===== DATA PROVIDED =====

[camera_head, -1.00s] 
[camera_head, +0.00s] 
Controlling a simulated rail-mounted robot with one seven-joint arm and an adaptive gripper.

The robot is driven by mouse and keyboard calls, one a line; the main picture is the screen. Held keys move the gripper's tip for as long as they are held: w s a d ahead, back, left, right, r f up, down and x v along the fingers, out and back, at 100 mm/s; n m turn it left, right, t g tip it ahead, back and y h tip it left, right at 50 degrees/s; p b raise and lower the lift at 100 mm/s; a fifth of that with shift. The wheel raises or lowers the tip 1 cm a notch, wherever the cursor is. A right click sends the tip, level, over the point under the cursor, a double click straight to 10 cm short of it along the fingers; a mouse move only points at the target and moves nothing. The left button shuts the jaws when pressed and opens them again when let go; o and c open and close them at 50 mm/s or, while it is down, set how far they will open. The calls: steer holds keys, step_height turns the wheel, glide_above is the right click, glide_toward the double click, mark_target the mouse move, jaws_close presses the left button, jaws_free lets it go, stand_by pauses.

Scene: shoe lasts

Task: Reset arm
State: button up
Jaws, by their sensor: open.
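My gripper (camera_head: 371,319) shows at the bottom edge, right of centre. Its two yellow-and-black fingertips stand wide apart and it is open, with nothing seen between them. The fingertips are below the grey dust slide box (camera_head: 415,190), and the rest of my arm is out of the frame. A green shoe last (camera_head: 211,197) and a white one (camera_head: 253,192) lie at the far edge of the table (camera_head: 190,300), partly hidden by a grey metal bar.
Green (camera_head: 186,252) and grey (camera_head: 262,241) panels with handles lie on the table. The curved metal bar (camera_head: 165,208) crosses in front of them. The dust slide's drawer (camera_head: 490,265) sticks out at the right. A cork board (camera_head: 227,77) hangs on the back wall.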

=====

--- REQUEST ---
Only the lines from the top of the data through the line that contains "Controlling a simulated" should be quoted, exactly as they stand.

--- ANSWER TO THIS EXERCISE ---
[camera_head, -1.00s] 
[camera_head, +0.00s] 
Controlling a simulated rail-mounted robot with one seven-joint arm and an adaptive gripper.

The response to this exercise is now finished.